Summary: Developed a gesture recognition system to control a robot driven vehicle (HUMVee) with hand gestures. Employed a probabilistic framework that combines shape and motion exemplars to differentiate between 14 different hand gestures. Addressed the problem of capturing dynamics for exemplar based classification systems by proposing a non-parametric HMM learning approach to learn observation densities directly from training data.
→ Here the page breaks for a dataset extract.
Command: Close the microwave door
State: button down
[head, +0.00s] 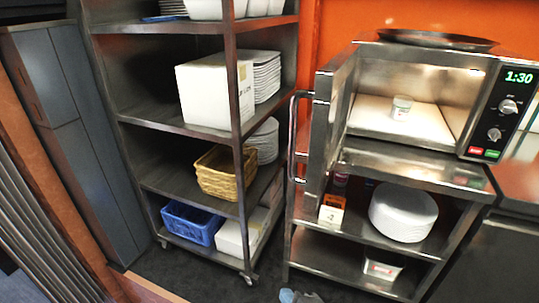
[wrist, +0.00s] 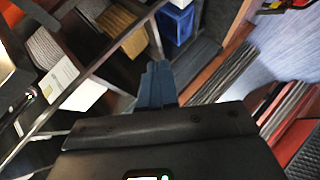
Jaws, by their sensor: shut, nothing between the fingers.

Demonstrated capability of system to operate under camera motion by tracking human as he gesticulates.

Related Publications

  • Vinay D. Shet, V. Shiv Naga Prasad, Ahmed Elgammal, Yaser Yacoob and Larry Davis, Multi-cue Exemplar-based Nonparametric Model for Gesture Recognition, Indian Conference on Computer Vision, Graphics and Image Processing(ICVGIP), Kolkata, India, Dec 2004, 656-662. [pdf][Abstract & BibRef] (Recipient of Honorary Mention for Best Paper Award)

  • Ahmed Elgammal, Vinay D. Shet, Yaser Yacoob and Larry Davis, Learning Dynamics for Exemplar based Gesture Recognition, IEEE International Conference on Computer Vision and Pattern Recognition (CVPR) Wisconsin 2003 [pdf][Abstract & BibRef]

  • Ahmed Elgammal, Vinay D. Shet, Yaser Yacoob and Larry Davis, Exemplar-based Tracking and Recognition of Arm Gestures, 3rd IEEE International Symposium on Image and Signal Processing and Analysis (ISPA) Rome, Italy 2003 [pdf]

  • Ahmed Elgammal, Vinay D. Shet, Yaser Yacoob and Larry Davis, Gesture Recognition Using a Probabilistic Framework for Pose Matching, IEEE International Conference on Control Automation Robotics and Computer Vision (ICARCV) Singapore 2002 [pdf]

Biometrics - Automatic Fingerprint Identification System (Undergraduate research)

Summary: Designed and implemented an algorithm that could reliably extract features (minutiae) from raw fingerprint images and then match them from those already present in the database. Segmentation was achieved using Gabor filtering based on ridge orientation, skeletonisation and extraction of features like ridge endings and bifurcations. Fast feature matching was achieved using a deformation model that enforced certain geometric constraints (like radial distortion) that were pertinent to access control applications.